■ TO BE DONE ■
From the records, pick out and copy each line containing "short".

■ GIVEN ENTRIES ■
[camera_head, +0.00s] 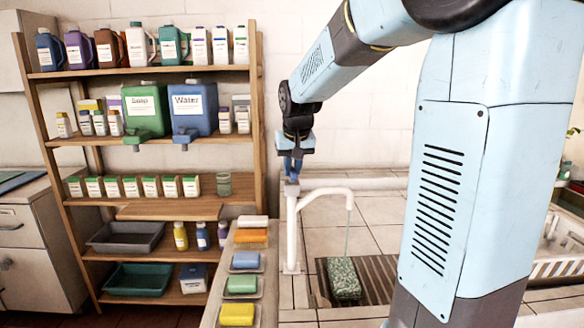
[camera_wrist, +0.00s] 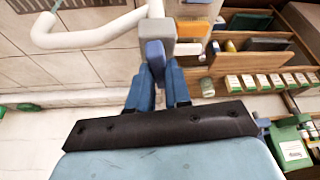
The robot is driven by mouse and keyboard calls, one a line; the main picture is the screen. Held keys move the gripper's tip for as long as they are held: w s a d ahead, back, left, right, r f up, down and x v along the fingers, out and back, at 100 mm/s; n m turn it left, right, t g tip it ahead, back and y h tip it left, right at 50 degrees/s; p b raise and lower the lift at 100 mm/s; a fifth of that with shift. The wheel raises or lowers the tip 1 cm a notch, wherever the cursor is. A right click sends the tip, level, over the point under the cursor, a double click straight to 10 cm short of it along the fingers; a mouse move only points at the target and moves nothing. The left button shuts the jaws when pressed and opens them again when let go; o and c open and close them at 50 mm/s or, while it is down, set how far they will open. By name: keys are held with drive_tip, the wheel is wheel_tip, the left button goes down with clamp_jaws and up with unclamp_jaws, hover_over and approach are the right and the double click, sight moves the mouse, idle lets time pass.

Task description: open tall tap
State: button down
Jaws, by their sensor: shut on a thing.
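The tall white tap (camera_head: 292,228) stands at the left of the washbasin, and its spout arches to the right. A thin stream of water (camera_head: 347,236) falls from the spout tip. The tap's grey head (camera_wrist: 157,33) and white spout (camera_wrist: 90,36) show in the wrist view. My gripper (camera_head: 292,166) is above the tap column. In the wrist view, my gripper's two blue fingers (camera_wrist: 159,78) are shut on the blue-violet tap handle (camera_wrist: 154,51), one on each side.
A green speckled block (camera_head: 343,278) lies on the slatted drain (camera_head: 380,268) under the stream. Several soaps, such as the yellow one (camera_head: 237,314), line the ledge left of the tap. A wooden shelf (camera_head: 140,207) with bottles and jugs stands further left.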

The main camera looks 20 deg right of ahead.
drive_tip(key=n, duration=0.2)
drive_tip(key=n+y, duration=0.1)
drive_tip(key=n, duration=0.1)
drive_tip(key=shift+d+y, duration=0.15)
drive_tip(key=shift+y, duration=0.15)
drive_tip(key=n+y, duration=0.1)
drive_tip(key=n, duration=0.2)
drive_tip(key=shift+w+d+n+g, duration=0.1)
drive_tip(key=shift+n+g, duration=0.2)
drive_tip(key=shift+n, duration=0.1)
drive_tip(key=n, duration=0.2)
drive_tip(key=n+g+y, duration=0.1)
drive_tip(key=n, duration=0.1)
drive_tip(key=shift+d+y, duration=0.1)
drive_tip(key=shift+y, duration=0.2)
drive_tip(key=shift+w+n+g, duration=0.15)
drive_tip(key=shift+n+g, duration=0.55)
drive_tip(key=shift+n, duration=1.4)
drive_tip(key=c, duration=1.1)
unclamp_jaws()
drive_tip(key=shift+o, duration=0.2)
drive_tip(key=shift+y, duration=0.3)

...

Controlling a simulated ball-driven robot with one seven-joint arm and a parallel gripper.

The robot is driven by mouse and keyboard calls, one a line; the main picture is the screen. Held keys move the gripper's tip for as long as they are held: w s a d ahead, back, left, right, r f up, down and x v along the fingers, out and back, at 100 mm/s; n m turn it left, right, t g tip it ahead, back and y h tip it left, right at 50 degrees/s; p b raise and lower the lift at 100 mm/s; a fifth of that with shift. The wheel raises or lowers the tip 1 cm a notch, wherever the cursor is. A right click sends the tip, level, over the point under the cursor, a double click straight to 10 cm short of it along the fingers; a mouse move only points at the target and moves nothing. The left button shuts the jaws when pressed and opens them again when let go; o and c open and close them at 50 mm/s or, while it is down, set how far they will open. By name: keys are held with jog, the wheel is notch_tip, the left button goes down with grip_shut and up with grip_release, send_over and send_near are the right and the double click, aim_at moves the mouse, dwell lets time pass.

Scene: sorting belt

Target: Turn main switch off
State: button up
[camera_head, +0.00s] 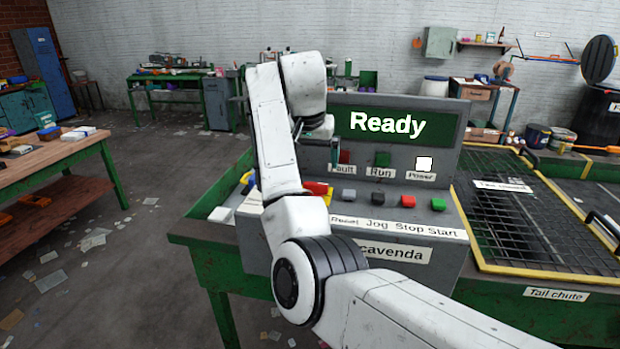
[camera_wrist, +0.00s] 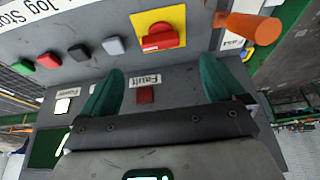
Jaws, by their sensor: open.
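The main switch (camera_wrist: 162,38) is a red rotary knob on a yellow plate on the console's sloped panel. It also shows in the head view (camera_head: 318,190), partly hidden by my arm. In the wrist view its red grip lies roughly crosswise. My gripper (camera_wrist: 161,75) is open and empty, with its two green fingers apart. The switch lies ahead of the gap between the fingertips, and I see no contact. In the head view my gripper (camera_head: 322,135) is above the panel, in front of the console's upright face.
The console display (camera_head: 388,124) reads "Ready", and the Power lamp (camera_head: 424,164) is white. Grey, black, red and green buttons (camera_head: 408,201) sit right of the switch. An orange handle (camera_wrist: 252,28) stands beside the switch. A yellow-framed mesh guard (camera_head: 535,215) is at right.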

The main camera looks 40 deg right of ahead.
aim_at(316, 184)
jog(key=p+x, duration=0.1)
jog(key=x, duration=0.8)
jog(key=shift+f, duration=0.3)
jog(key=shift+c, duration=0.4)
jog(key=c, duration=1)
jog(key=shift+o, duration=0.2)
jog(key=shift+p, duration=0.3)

■ ANSWER FOR THIS EXERCISE ■
The robot is driven by mouse and keyboard calls, one a line; the main picture is the screen. Held keys move the gripper's tip for as long as they are held: w s a d ahead, back, left, right, r f up, down and x v along the fingers, out and back, at 100 mm/s; n m turn it left, right, t g tip it ahead, back and y h tip it left, right at 50 degrees/s; p b raise and lower the lift at 100 mm/s; a fifth of that with shift. The wheel raises or lowers the tip 1 cm a notch, wherever the cursor is. A right click sends the tip, level, over the point under the cursor, a double click straight to 10 cm short of it along the fingers; a mouse move only points at the target and moves nothing. The left button shuts the jaws when pressed and opens them again when let go; o and c open and close them at 50 mm/s or, while it is down, set how far they will open. By name: keys are held with drive_tip, the wheel is wheel_tip, the left button goes down with clamp_jaws and up with unclamp_jaws, hover_over and approach are the right and the double click, sight moves the mouse, idle lets time pass.
The robot is driven by mouse and keyboard calls, one a line; the main picture is the screen. Held keys move the gripper's tip for as long as they are held: w s a d ahead, back, left, right, r f up, down and x v along the fingers, out and back, at 100 mm/s; n m turn it left, right, t g tip it ahead, back and y h tip it left, right at 50 degrees/s; p b raise and lower the lift at 100 mm/s; a fifth of that with shift. The wheel raises or lowers the tip 1 cm a notch, wherever the cursor is. A right click sends the tip, level, over the point under the cursor, a double click straight to 10 cm short of it along the fingers; a mouse move only points at the target and moves nothing. The left button shuts the jaws when pressed and opens them again when let go; o and c open and close them at 50 mm/s or, while it is down, set how far they will open. By name: keys are held with jog, the wheel is notch_tip, the left button goes down with grip_shut and up with grip_release, send_over and send_near are the right and the double click, aim_at moves the mouse, dwell lets time pass.

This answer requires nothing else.